In the United States, one often seeks to find an answer to the question: Why can't the naive Bush critics understand that we must get rid of [Iraqi President] Saddam Hussein? In Europe, instead, one hears the basic question: Why can't the United States understand that the victims and the risks involved in an attack are too great? …

Jordan Times
The Arab position on Iraq
AMMAN, Jordan The discussion of the Arab foreign ministers in Cairo about an emergency Arab summit is welcome, although one has to wonder why it is only now, after the storm clouds of war have been looming over the region for months, that there was realization that an emergency exists.

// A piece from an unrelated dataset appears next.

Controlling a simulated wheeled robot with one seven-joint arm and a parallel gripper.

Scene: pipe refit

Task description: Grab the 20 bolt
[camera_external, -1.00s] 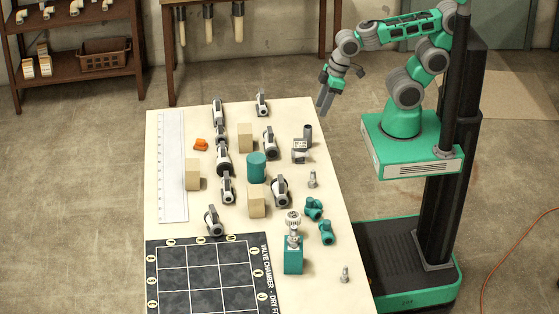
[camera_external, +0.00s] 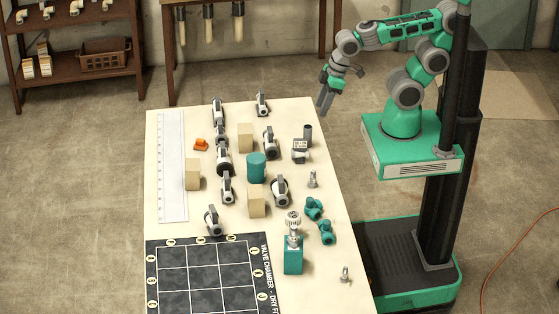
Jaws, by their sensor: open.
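Two small grey bolt-like pieces stand on the table (camera_external: 165,232): one bolt (camera_external: 312,180) right of the middle near the right edge, and another (camera_external: 345,275) at the front right. No size marking is readable, so I cannot tell which is the 20 bolt. My gripper (camera_external: 322,108) is open and empty, pointing down near the table's far right corner, apart from both pieces.
Teal pipe fittings (camera_external: 314,208) and a teal block with a grey valve wheel (camera_external: 293,258) stand between the two pieces. Several valves, wooden blocks (camera_external: 245,137) and a teal cylinder (camera_external: 256,167) fill the middle. A black grid mat (camera_external: 205,280) lies at the front left.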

In order to make a difference, the Arab League must adopt a clear position that war is the wrong answer to the Iraqi situation, whether or not the United Nations, under coercion and influence, passes another resolution authorizing it.
To maintain its credibility, the Arab League will have to address those who wonder why countries which are farther away and have less at stake than the Arabs collectively in preventing a war have so far been the most visible and active in trying to stop it, while the Arab nation seems to be sitting on the sidelines. …

Asahi Shimbun
Against war on Iraq
TOKYO An unprecedented groundswell of opposition to a war against Iraq at the initiative of the United States has been building all over the world.
The unfortunate reality of the world since September 11 is that a rift of understanding has widened between the United States and the rest of the world in terms of assessing the terrorist threat and deciding what kind of alliance should be formed to counter it. This gap in understanding is symbolized by the current chasm separating the United States and European nations.
If the United States were to go to war against Iraq under the present conditions, the world will be divided in many ways. Citizens opposed to war with Iraq would be pitted against their governments for conducting such a war. "Old Europe," fearing war, would confront the "new continent," which looks at such a war with optimism. And the Muslim world would be pitted against the Christian world.
The earnest challenge for the international community is to eliminate the threat of weapons of mass destruction without resorting to war. That challenge can be met. …
We believe war against Iraq can only be characterized as unjustified and against the interests of the United States.